Plaintiff's complaint also sufficiently pleads a § 1982 action. § 1982 prohibits racial discrimination in the sale and rental of real property. Southend Neighborhood Improvement Association v. County of St. Clair, 743 F.2d 1207, 1210 (7th Cir. 1984). Defendants argue that the complaint is insufficient because it does not allege defendants' conduct resulted in a denial of housing opportunities to blacks. A careful reading, however, reveals that plaintiff alleges in paragraph 8 that defendants' actions effectively controlled and limited the number of black condominium purchases by reducing the construction of new apartments. This allegation states a cause of action under § 1982. Consequently, defendants' motion to dismiss for failure to state a claim is denied.

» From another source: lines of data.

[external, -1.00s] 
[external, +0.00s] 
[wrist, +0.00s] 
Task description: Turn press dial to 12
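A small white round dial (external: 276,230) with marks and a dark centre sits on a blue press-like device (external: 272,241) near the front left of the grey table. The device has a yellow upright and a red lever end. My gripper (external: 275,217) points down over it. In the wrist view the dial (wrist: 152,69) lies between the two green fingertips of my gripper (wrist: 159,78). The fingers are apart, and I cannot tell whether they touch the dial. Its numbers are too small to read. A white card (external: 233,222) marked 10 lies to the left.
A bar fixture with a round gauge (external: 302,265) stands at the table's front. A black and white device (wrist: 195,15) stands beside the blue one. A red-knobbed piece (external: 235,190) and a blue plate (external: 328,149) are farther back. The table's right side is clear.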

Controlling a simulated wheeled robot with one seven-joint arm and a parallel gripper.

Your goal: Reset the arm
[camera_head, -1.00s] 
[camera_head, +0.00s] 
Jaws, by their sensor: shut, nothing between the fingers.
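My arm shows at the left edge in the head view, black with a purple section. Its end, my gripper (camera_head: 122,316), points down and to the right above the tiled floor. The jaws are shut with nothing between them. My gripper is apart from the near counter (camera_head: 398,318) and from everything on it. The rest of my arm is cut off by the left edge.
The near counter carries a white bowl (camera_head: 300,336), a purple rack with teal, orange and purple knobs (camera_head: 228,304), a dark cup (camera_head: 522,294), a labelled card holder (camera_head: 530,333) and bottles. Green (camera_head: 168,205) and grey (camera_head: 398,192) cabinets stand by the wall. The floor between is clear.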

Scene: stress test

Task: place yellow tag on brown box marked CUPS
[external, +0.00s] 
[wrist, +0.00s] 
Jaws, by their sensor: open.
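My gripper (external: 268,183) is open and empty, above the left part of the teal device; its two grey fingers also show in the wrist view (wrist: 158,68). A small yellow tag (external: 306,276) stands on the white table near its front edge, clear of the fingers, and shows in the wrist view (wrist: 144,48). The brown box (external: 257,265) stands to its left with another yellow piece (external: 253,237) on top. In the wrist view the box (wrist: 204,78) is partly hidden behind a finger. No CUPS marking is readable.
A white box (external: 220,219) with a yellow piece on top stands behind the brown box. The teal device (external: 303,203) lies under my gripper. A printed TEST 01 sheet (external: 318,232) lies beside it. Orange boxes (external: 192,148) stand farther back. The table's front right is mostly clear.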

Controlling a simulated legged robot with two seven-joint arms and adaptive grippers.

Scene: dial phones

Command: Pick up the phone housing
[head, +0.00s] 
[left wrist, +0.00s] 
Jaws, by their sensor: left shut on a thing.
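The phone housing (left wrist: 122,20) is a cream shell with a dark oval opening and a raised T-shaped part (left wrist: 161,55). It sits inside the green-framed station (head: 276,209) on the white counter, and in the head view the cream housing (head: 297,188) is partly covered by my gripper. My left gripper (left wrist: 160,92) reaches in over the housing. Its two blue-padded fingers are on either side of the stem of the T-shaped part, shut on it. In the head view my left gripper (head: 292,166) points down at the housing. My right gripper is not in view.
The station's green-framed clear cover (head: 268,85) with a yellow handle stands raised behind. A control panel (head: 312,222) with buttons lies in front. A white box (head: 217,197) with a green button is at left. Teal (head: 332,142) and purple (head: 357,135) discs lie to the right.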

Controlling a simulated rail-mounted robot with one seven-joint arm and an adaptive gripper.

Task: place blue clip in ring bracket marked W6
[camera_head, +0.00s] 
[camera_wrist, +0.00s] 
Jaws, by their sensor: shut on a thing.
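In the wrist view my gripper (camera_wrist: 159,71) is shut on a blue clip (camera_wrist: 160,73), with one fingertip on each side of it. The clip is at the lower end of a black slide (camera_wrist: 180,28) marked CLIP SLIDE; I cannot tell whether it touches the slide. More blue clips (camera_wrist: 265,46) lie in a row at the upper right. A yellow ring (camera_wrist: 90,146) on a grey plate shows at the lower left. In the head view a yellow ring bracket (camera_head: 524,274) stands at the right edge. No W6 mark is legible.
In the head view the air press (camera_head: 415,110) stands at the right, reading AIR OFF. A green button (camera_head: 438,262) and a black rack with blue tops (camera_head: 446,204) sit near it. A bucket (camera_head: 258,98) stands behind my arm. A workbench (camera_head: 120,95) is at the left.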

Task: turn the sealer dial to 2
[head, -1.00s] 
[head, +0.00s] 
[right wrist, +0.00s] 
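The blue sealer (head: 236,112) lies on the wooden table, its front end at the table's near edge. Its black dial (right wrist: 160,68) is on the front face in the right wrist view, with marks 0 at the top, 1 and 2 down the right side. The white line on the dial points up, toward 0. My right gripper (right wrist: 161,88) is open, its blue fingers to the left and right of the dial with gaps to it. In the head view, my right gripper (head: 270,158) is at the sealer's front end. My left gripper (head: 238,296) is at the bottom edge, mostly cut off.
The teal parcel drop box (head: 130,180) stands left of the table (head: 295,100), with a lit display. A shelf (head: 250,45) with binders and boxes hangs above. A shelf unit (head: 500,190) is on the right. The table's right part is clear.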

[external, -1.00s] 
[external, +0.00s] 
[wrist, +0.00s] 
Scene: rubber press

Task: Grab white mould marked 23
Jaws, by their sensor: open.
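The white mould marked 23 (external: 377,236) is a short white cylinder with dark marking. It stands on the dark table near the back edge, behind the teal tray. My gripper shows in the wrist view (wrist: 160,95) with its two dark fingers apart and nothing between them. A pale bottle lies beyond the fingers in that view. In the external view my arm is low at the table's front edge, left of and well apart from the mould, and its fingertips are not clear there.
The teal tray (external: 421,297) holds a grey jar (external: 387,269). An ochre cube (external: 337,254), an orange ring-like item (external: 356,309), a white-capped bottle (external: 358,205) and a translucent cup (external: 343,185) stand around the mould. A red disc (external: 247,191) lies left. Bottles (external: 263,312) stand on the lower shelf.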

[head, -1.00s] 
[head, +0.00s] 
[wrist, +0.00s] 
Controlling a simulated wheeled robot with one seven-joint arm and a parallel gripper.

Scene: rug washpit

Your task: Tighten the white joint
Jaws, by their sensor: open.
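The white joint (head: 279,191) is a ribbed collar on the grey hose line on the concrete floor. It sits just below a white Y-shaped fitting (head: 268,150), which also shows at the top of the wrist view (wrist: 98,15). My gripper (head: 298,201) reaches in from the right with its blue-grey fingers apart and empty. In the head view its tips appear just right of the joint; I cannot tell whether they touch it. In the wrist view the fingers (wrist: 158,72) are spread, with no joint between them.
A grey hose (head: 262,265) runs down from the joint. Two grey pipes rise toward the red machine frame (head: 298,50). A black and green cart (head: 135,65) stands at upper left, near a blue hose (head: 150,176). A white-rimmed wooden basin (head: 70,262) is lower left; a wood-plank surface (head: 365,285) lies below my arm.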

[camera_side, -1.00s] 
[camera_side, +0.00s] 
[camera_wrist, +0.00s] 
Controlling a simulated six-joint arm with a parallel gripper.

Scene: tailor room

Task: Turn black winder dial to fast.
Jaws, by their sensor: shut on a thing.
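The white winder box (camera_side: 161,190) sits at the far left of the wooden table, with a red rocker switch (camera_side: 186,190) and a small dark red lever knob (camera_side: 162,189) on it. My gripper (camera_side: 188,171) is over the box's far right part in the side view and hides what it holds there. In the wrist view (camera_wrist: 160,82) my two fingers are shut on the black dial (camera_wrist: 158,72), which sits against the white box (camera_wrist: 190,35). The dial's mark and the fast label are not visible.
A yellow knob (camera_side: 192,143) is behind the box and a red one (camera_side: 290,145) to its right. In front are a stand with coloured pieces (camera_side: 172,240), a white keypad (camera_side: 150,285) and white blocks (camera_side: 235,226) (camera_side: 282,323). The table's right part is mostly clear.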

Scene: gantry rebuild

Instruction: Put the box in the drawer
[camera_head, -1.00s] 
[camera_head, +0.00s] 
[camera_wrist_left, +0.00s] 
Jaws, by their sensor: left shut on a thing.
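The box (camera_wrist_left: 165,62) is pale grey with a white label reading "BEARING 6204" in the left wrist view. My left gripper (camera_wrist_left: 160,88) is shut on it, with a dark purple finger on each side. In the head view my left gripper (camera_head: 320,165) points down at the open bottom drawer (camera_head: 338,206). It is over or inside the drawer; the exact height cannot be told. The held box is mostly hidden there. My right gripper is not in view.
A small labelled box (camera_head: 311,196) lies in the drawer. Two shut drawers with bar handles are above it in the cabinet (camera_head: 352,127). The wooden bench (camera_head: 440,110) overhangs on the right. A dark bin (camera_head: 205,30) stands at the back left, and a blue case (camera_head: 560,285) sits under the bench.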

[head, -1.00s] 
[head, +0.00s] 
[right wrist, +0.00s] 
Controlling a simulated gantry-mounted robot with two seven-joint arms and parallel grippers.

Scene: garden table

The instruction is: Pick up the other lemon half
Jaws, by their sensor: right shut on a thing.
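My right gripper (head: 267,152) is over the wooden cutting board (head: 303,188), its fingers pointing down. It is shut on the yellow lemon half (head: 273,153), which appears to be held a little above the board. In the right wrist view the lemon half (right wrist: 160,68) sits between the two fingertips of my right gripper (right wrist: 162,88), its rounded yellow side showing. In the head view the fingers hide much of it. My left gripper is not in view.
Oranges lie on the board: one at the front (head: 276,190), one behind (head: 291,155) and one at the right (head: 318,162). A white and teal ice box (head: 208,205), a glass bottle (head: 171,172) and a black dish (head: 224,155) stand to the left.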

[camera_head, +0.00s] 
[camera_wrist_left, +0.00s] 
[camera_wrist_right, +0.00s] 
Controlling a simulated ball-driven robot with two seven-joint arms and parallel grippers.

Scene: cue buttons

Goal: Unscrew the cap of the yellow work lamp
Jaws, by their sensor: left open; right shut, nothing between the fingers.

V. Jurisdiction Over Pendent State Law Claims

In United Mine Workers v. Gibbs, 383 U.S. 715, 86 S.Ct. 1130, 16 L.Ed.2d 218 (1966), the Supreme Court allowed state claims lacking federal jurisdiction to be adjudicated with closely related federal claims. Defendants before this Court argue that under Gibbs the dismissal of plaintiff's civil rights claims should result in the dismissal of the pendent state claims. Such a dismissal would have been appropriate if the Court had dismissed the civil rights claims. In light of the Court's decision to deny dismissal of these claims, defendants' argument is unpersuasive. As a result, the state claims will be adjudicated with the federal civil rights claims.

VI. Conclusion

The plaintiff's amended complaint is not barred by the statute of limitations nor the doctrine of laches. Moreover, plaintiff's complaint states a cause of action. Accordingly, defendants' motion to dismiss is denied.